** THE TASK **
Copy all the data exactly, except the pictures.

════════════════════

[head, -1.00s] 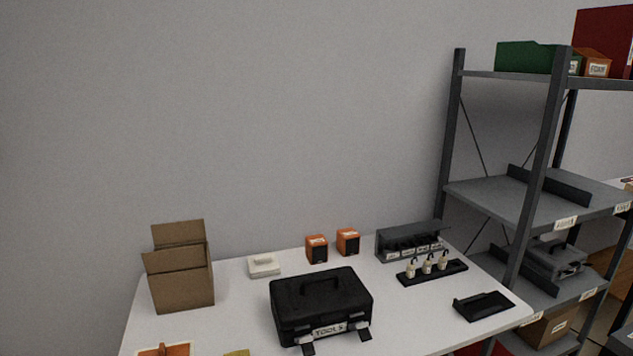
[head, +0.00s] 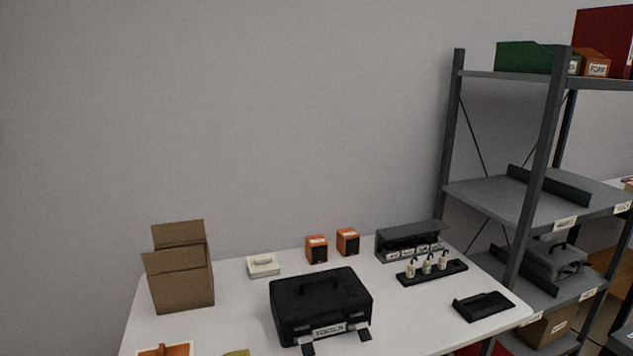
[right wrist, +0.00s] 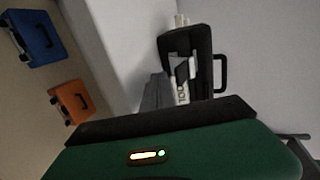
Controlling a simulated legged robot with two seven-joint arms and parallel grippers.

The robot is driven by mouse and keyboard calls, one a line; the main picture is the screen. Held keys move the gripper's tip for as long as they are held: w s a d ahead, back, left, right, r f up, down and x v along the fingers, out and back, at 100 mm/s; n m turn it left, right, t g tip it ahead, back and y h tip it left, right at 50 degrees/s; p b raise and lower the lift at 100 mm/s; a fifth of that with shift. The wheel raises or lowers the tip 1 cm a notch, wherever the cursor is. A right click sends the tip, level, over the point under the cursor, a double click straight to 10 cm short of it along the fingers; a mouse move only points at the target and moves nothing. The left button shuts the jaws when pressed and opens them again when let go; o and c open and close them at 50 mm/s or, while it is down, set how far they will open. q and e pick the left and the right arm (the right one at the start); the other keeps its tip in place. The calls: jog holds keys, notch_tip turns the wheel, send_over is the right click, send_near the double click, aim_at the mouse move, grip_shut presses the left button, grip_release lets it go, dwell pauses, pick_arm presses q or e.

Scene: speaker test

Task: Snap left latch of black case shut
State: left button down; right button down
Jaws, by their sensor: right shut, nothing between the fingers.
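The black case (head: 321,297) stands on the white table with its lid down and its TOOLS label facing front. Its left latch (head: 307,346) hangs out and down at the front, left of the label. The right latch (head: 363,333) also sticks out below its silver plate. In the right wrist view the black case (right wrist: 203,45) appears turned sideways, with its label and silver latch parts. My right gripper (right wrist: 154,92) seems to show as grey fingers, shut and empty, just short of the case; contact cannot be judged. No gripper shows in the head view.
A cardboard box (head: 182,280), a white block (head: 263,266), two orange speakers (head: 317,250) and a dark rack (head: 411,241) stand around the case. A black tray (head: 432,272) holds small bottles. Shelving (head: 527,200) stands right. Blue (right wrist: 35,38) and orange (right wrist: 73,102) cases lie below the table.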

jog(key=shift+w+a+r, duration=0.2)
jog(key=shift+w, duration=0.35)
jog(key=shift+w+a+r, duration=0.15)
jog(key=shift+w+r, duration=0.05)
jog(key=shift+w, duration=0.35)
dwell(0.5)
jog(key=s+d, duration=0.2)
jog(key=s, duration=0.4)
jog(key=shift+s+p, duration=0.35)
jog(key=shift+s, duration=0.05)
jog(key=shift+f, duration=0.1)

════════════════════

** COMPLETE ANSWER **
[head, -1.00s] 
[head, +0.00s] 
[right wrist, +0.00s] 
Controlling a simulated legged robot with two seven-joint arms and parallel grippers.

The robot is driven by mouse and keyboard calls, one a line; the main picture is the screen. Held keys move the gripper's tip for as long as they are held: w s a d ahead, back, left, right, r f up, down and x v along the fingers, out and back, at 100 mm/s; n m turn it left, right, t g tip it ahead, back and y h tip it left, right at 50 degrees/s; p b raise and lower the lift at 100 mm/s; a fifth of that with shift. The wheel raises or lowers the tip 1 cm a notch, wherever the cursor is. A right click sends the tip, level, over the point under the cursor, a double click straight to 10 cm short of it along the fingers; a mouse move only points at the target and moves nothing. The left button shuts the jaws when pressed and opens them again when let go; o and c open and close them at 50 mm/s or, while it is down, set how far they will open. q and e pick the left and the right arm (the right one at the start); the other keeps its tip in place. The calls: jog holds keys, notch_tip turns the wheel, send_over is the right click, send_near the double click, aim_at the mouse move, grip_shut presses the left button, grip_release lets it go, dwell pauses, pick_arm presses q or e.

Scene: speaker test

Task: Snap left latch of black case shut
State: left button down; right button down
Jaws, by their sensor: right shut, nothing between the fingers.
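The black case (head: 321,297) stands on the white table with its lid down and its TOOLS label facing front. Its left latch (head: 307,346) hangs out and down at the front, left of the label. The right latch (head: 363,333) also sticks out below its silver plate. In the right wrist view the black case (right wrist: 203,45) appears turned sideways, with its label and silver latch parts. My right gripper (right wrist: 154,92) seems to show as grey fingers, shut and empty, just short of the case; contact cannot be judged. No gripper shows in the head view.
A cardboard box (head: 182,280), a white block (head: 263,266), two orange speakers (head: 317,250) and a dark rack (head: 411,241) stand around the case. A black tray (head: 432,272) holds small bottles. Shelving (head: 527,200) stands right. Blue (right wrist: 35,38) and orange (right wrist: 73,102) cases lie below the table.

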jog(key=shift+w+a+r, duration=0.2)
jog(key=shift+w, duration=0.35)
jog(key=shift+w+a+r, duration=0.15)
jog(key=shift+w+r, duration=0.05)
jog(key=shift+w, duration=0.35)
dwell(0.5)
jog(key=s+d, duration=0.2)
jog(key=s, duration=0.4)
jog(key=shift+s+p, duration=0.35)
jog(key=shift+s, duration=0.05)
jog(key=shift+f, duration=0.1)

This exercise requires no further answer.